Artist/filmmaker Steve McQueen, born in London and currently living in Amsterdam, has been making films since 1993, with his first film, “Bear”. He has has won BAFTA, a Caméra d’Or, a Turner Prize and an OBE award. He has received a lot of attention from his first feature film, “Hunger”, released this year though IFC FIlms. Set in 1981, “Hunger” is about the last six weeks of the life of the Irish republican hunger striker Bobby Sands. This film is shocking and impressing critics and film lovers worldwide.
So, how does he follow all that up?
Recently, Steve was in Chicago for the opening of the new wing of the Art Institute of Chicago, designed by Renzo Piano, and also for the opening of his latest piece, a 15 minute film to “Girls” by Tricky, which also opens in the new wing. Steve has also created an exhibit called Queen And Country, in response to a visit he made to Iraq in 2003 following his appointment by the Imperial War Museum’s Art Commissions Committee as an official UK war artist. Queen and Country was also commissioned by Manchester International Festival.
During the six days McQueen spent in Iraq, he was moved and inspired by the camaraderie of the servicemen and women that he met. He proposed that portraits of those who have lost their lives during the conflict be issued as stamps by Royal Mail.
‘An official set of Royal Mail stamps struck me as an intimate but distinguished way of highlighting the sacrifice of individuals in defence of our national ideals.
The stamps would focus on individual experience without euphemism. It would form an intimate reflection of national loss that would involve the families of the dead and permeate the everyday – every household and every office.’
While discussions were under way with Royal Mail, Steve made Queen and Country – a cabinet containing a series of facsimile postage sheets bearing multiple portrait heads, each one dedicated to an individual, with details of name, regiment, age and date of death printed in the margin.
The images were chosen by the families of the deceased.
Viewers are invited to pull out the double-sided panels bearing the sheets from a wooden box and thereby create an intimate space to contemplate the imagery.

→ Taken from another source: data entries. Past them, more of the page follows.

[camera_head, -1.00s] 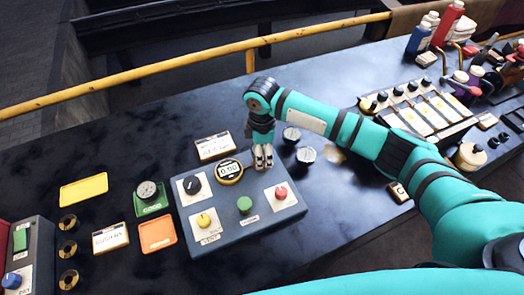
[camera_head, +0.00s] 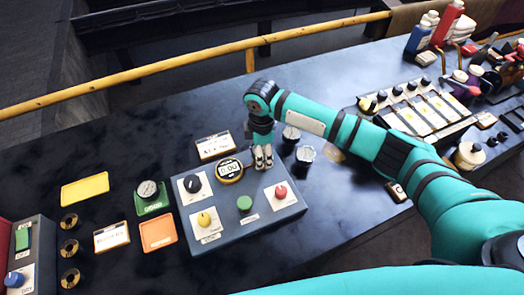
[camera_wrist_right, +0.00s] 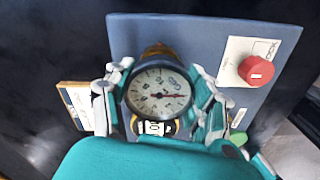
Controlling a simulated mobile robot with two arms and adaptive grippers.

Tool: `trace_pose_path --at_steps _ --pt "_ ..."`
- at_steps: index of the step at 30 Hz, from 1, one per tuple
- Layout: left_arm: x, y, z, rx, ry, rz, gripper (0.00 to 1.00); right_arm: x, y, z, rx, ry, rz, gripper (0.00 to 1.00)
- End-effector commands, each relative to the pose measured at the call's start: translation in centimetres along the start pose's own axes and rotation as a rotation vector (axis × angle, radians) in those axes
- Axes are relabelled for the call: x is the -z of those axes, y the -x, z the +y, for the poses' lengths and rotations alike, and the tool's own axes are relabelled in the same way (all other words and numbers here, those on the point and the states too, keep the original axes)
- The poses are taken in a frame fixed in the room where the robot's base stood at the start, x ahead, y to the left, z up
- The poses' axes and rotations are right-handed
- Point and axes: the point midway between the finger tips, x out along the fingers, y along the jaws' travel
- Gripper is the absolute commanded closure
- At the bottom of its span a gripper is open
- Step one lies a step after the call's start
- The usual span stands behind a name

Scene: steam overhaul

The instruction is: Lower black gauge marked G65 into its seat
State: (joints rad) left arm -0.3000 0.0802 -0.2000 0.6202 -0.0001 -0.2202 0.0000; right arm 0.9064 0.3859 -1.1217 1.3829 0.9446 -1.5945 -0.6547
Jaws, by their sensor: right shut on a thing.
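My right gripper (camera_head: 263,162) is over the back edge of the blue-grey panel box (camera_head: 262,222), beside the digital meter (camera_head: 229,170). In the right wrist view my right gripper (camera_wrist_right: 160,105) is shut on a round gauge (camera_wrist_right: 158,90) with a white face, dark rim and red needle. Its marking is upside down and looks like G65. The gauge is between the fingers, above the box. A brass ring (camera_wrist_right: 156,50) shows partly behind it; I cannot tell whether they touch. The fingers hide the gauge in the head view. My left gripper is not in view.
The box carries a black knob (camera_head: 192,184), yellow knob (camera_head: 204,219), green button (camera_head: 244,203) and red knob (camera_head: 281,191). Another gauge (camera_head: 148,189) rests on a green tray. Two more gauges (camera_head: 291,133) (camera_head: 305,154) stand just right of the gripper. Brass rings (camera_head: 69,248) lie at left.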

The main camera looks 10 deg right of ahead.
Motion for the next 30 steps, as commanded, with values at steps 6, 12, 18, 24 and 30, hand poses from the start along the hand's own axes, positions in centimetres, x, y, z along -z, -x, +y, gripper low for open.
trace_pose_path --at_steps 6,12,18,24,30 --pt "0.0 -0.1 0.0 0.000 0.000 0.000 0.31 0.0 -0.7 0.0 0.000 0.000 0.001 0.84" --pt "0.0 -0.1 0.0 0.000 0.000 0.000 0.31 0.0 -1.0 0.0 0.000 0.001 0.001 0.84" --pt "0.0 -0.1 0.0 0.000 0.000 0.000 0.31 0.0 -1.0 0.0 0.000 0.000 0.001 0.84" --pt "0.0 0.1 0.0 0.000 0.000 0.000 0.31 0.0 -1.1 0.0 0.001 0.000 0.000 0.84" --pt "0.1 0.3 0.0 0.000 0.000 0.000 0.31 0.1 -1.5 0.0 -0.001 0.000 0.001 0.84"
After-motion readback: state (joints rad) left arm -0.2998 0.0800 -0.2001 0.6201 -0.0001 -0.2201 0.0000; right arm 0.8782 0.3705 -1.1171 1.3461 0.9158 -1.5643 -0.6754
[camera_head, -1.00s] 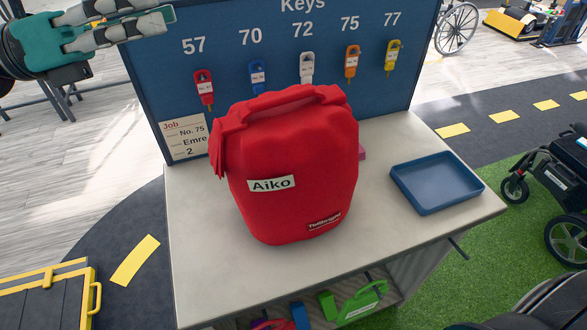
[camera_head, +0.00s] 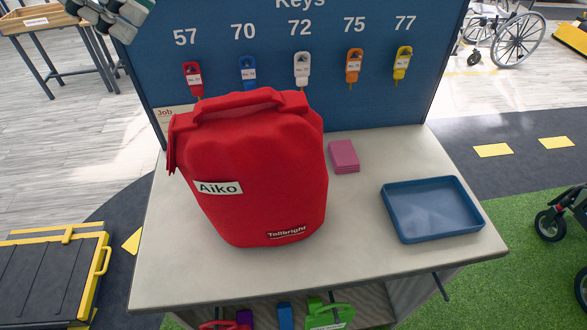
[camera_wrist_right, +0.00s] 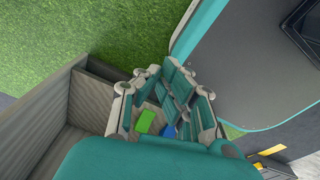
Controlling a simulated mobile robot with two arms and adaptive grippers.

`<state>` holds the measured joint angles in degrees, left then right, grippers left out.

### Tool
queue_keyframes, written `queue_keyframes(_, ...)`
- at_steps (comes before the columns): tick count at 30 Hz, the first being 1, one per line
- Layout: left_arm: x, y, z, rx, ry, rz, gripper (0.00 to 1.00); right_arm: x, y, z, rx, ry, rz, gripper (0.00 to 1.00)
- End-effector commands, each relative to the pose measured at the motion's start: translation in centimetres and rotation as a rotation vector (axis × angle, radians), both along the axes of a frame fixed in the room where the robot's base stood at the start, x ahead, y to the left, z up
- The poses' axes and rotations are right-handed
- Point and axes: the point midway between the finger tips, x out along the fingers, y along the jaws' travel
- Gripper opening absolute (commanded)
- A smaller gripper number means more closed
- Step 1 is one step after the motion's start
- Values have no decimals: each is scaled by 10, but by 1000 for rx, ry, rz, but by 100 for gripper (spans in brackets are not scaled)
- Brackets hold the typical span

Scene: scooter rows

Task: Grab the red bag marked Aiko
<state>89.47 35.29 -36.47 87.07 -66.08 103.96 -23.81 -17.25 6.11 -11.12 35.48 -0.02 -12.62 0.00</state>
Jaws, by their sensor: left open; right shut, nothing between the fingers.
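The red bag (camera_head: 262,165) marked Aiko stands upright on the light grey counter (camera_head: 375,266). Its top handle (camera_head: 250,101) faces up, and its white Aiko label is on the front left. My left gripper (camera_head: 112,12) is partly in view at the top left edge of the head view, open, above and left of the bag and apart from it. My right gripper (camera_wrist_right: 172,112) shows in the right wrist view, shut and empty, beside a grey shelf unit. The bag does not show in that view.
A blue key board (camera_head: 345,100) with several numbered keys stands behind the bag. A blue tray (camera_head: 433,209) and pink pads (camera_head: 344,157) lie to its right. Below the counter is a shelf with a green item (camera_head: 328,315). A black and yellow case (camera_head: 50,275) is at lower left.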

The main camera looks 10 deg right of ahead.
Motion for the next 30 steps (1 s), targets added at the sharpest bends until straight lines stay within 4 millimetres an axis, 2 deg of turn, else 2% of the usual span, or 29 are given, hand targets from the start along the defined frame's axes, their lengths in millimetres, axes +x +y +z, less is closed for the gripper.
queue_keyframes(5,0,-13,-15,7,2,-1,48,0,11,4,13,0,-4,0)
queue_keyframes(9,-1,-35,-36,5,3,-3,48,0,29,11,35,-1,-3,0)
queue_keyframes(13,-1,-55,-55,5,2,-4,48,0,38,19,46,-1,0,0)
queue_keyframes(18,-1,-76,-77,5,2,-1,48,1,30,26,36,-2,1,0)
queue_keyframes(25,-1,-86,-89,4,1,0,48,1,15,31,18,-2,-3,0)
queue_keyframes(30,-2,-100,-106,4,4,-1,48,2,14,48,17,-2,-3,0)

This weekend, he also debuts a new piece as Britain’s ambassador at the 53rd Venice Biennale called Giardini.
Steve talks about this work in the video above.

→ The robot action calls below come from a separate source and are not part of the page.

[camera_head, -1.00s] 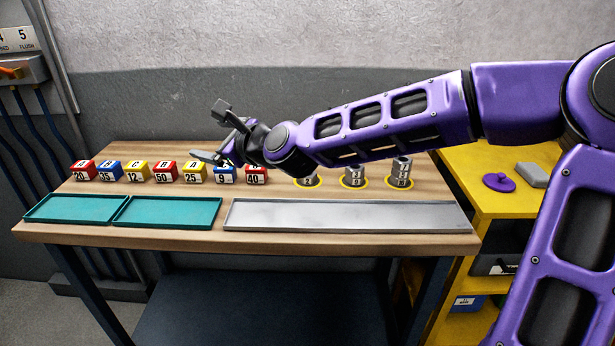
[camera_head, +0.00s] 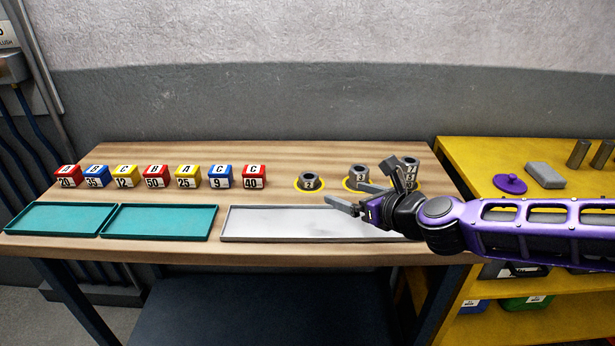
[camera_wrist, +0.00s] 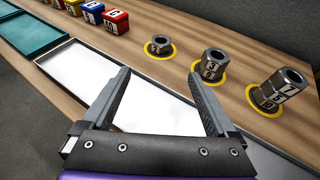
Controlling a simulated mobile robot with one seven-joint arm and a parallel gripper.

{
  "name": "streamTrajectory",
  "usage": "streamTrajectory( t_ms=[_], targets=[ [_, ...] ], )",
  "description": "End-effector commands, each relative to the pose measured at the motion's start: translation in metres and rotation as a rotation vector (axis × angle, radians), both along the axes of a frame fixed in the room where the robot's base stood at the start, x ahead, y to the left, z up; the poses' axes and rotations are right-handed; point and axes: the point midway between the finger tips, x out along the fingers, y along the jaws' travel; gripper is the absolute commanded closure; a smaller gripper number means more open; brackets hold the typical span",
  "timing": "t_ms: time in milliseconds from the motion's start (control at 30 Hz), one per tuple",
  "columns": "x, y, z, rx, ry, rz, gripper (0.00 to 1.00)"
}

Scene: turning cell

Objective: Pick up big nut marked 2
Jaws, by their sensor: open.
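The big nut marked 2 (camera_head: 309,181) is a dark grey steel nut with a white number label. It lies alone in a yellow ring on the wooden table, left of two nut stacks. In the wrist view the same nut (camera_wrist: 159,46) lies beyond my fingertips, near the top middle; its number is small there. My gripper (camera_head: 367,188) is open and empty above the grey tray, to the right of and nearer than the nut. The wrist view shows both jaws (camera_wrist: 160,75) spread apart with nothing between them.
A middle stack (camera_wrist: 212,66) and a taller right stack (camera_wrist: 279,92) of nuts stand in yellow rings close by. The grey tray (camera_head: 260,224) lies in front. Numbered blocks (camera_head: 154,176) and teal trays (camera_head: 158,222) are at left. A yellow bench (camera_head: 470,160) stands at right.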

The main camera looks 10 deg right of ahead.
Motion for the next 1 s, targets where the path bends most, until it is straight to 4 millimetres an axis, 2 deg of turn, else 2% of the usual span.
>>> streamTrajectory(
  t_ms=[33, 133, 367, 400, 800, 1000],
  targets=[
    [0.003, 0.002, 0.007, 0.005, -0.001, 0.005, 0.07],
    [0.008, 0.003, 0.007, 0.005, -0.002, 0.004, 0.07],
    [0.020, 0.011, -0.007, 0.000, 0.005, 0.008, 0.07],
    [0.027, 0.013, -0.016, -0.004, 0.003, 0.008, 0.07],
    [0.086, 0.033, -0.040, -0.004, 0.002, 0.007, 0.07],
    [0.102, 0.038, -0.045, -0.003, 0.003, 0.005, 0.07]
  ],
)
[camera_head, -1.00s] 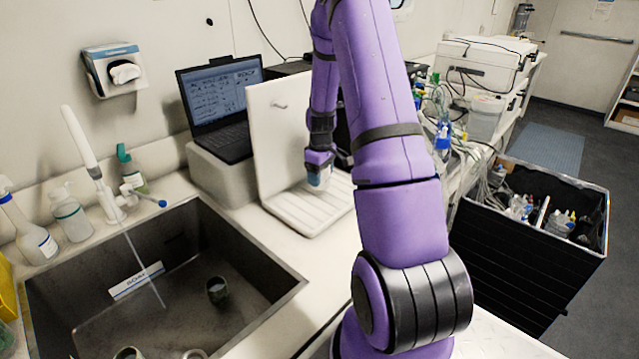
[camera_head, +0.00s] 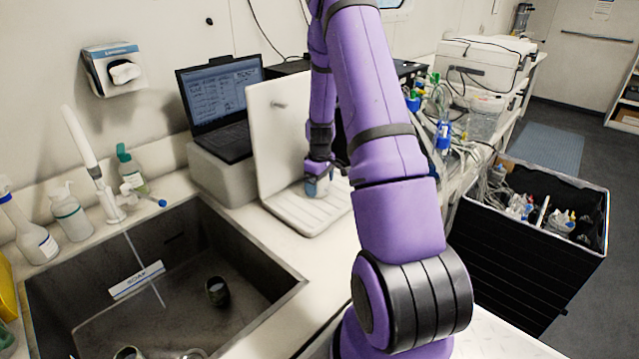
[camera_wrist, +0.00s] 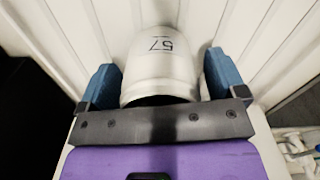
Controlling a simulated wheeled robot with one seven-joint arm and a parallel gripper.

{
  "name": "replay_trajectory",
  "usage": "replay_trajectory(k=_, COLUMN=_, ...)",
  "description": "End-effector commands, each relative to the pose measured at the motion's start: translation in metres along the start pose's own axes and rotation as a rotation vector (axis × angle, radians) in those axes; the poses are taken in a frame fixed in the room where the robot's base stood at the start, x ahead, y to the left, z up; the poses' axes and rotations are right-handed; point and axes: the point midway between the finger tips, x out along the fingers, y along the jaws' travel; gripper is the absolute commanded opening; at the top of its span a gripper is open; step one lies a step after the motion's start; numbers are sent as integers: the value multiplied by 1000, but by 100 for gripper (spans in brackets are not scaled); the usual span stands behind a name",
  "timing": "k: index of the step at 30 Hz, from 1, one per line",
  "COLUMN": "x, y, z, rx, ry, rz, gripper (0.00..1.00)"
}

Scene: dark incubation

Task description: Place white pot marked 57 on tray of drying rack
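The white pot marked 57 (camera_wrist: 162,65) sits between the two blue fingers of my gripper in the wrist view, its mouth toward the palm and its number upside down. Narrow gaps show between the pot and the fingers (camera_wrist: 162,82), so the gripper looks open around it. In the head view the pot (camera_head: 318,186) is upright at the white drying rack's ribbed tray (camera_head: 290,212), with my gripper (camera_head: 318,176) over it from above. It appears to stand on the tray; its base contact is not clearly visible.
The rack's upright back panel (camera_head: 277,135) stands close behind my gripper, with a laptop (camera_head: 222,105) to its left. A sink (camera_head: 180,255) with a dark cup (camera_head: 217,291) lies at front left. A black crate (camera_head: 530,250) stands at right. The tray's front is clear.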

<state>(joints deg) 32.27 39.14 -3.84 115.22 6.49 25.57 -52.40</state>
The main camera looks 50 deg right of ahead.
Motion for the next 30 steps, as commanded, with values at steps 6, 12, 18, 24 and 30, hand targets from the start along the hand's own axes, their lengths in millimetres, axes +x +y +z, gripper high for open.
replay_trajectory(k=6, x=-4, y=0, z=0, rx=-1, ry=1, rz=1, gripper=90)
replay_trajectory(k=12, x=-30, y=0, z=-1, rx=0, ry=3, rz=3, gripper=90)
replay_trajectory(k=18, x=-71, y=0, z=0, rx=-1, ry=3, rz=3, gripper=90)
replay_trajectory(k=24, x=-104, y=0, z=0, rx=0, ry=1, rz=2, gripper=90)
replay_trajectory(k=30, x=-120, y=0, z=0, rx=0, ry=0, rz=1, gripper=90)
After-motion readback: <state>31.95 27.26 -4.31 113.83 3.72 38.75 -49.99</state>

I honestly thought he was just some first time director making a movie with a white cast. I didn't know he was this deep. Are there any American artists trying to do a tribute to the troops like his stamp idea? I really like that idea.
I like the way this guy thinks! Haven't seen "Hunger" but now that I see how he thinks, I will definitely check for it. I imagine it will be on DVD soon because I haven't sen it in any theaters near me.